Danke an die Bürger aus Siegen!

Zitrone
1 Jahr zuvor
Antwortet  Studienrat

Die Gymnasialeltern haben entschieden, dass die anderen gefälligst ihre Kinder auf Haupt- und Realschulen anzumelden haben, damit die Gymnasien keine Konkurrenz durch Gesamtschulen bekommen. Werden die aber nicht tun.

So ist das, wenn unterkomplexe Bürgerentscheide (Brexit) auf die Realität treffen.

GEW-nee
1 Jahr zuvor
Antwortet  Zitrone

Absolut richtig!

DerDip
1 Jahr zuvor
Antwortet  Zitrone

Die Ursache für diese Problematik ist meines Erachtens, dass es Gesamtschulen parallel zum dreigliedrigen Schulsystem gibt.

Eigentlich müsste es einen grundsätzlichen Volksentscheid darüber geben ob es ein dreigliedriges Schulsystem geben soll oder nur die Gesamtschule für alle.

Das wäre ein Volksentscheid, der die Thematik angemessen abgedeckt.

Carsten60
1 Jahr zuvor
Antwortet  DerDip

Und wenn dieser Volksentscheid zugunsten des dreigliedrigen Systems ausgehen sollte, meinen Sie, dass die GEW und ihre Freunde sich dem beugen würden? Ich nehme an, die würden weiter baggern wie bisher.
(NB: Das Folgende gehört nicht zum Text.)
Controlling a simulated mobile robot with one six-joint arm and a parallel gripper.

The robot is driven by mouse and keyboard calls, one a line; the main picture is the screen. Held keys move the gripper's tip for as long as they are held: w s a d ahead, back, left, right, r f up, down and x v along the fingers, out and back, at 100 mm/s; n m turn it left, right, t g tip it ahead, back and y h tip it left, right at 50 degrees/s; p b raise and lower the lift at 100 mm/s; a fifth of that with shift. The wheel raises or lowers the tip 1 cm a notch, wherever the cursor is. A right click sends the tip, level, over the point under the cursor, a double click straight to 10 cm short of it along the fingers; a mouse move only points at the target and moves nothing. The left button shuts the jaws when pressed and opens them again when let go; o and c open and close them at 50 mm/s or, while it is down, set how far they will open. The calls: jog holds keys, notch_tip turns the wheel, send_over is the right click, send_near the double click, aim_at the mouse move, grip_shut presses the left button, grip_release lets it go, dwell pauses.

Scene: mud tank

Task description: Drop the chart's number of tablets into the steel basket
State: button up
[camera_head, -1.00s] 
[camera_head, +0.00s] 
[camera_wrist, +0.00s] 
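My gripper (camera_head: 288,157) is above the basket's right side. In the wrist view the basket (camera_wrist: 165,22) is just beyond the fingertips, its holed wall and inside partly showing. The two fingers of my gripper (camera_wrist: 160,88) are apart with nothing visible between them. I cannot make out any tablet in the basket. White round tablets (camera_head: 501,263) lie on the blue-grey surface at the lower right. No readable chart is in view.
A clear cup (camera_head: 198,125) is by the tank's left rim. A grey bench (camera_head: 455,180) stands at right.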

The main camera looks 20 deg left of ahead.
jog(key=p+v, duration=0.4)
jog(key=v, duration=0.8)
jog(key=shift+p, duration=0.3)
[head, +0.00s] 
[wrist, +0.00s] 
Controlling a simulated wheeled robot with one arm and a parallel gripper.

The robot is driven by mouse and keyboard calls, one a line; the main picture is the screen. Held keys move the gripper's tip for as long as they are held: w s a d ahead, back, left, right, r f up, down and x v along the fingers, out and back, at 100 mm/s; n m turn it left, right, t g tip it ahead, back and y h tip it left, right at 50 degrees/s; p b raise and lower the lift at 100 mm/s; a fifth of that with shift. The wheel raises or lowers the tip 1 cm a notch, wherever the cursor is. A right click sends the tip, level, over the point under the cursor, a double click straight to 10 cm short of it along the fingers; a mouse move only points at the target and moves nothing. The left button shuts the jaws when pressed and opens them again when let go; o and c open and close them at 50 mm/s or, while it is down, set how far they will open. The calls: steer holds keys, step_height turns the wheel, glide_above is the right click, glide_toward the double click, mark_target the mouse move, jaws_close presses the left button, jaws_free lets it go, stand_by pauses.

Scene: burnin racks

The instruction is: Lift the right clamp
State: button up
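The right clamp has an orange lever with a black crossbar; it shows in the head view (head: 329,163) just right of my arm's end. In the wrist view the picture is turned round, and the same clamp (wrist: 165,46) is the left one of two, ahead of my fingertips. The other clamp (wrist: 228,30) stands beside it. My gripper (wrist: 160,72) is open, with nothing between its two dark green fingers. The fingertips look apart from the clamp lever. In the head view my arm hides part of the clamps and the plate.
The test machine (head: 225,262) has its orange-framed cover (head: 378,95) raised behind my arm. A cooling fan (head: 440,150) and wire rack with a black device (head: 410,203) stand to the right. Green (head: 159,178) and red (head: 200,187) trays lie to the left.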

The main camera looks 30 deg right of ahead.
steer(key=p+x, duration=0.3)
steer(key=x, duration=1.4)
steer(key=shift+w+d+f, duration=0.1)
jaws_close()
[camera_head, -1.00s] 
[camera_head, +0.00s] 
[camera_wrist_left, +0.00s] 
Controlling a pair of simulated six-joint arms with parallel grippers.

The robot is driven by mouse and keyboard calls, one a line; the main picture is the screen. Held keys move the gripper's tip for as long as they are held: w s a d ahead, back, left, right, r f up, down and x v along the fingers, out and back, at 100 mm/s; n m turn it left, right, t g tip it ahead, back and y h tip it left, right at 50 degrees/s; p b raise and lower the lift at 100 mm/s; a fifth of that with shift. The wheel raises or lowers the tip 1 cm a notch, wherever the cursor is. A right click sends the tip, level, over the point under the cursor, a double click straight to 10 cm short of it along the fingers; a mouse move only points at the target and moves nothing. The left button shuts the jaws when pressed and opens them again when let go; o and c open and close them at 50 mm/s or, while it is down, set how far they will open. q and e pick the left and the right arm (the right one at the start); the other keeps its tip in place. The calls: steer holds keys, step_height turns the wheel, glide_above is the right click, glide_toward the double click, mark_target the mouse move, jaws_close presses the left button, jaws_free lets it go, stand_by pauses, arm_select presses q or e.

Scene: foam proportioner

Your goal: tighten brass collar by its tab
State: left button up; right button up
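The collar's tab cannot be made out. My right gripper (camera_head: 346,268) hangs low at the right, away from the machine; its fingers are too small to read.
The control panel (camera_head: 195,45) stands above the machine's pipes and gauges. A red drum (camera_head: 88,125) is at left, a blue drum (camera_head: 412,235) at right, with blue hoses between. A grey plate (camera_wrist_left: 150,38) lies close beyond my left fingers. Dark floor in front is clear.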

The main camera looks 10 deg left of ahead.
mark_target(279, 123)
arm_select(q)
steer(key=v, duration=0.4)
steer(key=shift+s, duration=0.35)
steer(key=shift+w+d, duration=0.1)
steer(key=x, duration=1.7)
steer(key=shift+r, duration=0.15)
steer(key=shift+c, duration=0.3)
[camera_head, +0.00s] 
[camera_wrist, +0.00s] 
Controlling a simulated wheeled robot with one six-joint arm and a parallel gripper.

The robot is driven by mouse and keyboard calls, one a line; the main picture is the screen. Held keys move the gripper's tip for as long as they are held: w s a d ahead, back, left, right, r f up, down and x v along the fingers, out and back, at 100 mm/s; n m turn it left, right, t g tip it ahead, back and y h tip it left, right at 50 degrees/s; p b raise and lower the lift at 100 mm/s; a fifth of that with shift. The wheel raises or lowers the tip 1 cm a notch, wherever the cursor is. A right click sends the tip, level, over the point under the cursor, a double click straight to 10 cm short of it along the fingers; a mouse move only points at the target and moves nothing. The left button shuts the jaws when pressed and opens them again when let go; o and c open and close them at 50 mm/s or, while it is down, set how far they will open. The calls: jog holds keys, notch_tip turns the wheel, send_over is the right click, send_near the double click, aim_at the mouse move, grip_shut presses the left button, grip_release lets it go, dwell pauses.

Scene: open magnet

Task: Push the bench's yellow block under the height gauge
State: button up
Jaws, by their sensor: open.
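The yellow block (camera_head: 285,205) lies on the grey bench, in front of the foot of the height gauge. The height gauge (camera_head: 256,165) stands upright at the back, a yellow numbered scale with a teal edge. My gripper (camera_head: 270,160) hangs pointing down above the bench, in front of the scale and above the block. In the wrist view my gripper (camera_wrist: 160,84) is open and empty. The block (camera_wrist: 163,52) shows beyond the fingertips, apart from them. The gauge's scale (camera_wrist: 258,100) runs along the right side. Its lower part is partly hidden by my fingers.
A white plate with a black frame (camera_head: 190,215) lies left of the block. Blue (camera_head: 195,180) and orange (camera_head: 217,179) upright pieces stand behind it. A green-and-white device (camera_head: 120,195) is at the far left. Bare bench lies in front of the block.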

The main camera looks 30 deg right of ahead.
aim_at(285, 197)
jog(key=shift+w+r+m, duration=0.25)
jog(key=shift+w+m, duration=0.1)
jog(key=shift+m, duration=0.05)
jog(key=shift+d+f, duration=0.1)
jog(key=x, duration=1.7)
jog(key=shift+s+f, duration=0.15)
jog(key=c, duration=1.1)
Fairness würde man nur von den anderen verlangen, weil man ja selbst die absolute Wahrheit vertritt.

DerDip
1 Jahr zuvor
Antwortet  Carsten60

Ich würde hoffen, dass es zugunsten des dreigliedrigen Schulsystems ausfallen würde. Wenn die Mehrheit dafür stimmt, hätte die GEW nicht mehr viel an Argumenten übrig.

Carsten60
1 Jahr zuvor
Antwortet  DerDip

Aber der Hamburger Volksentscheid von 2010 hat gezeigt, dass interessierte Kreise dann auf das Volk schimpfen, es hätten sich nicht die „richtigen“ Leute mit der „richtigen“ Abstimmung daran beteiligt. Selbst die ARD meldete damals „Egoismus macht Schule“. Andere Überschrift: „Kulturkampf um die Schule“. Die „Kämpfer“ werden erst dann aufgeben, wenn sie erschöpft sind, und die Hardliner werden das niemals tun (wie beim IS).
Auch eindeutige Umfragen im Volke werden in der Politik ignoriert, wenn sie irgendeiner Ideologie zuwiderlaufen. Parteien und andere Organisationen vertreten Eigeninteressen.

DerDip
1 Jahr zuvor
Antwortet  Carsten60

Da gebe ich Ihnen Recht. Vielleicht sollte man in D tatsächlich mehr Volksentscheide nach Schweizer Vorbild.
Dazu müsste allerdings auch gehören, direkte Demokratie sowohl in Medien als auch Schule positiv darzustellen.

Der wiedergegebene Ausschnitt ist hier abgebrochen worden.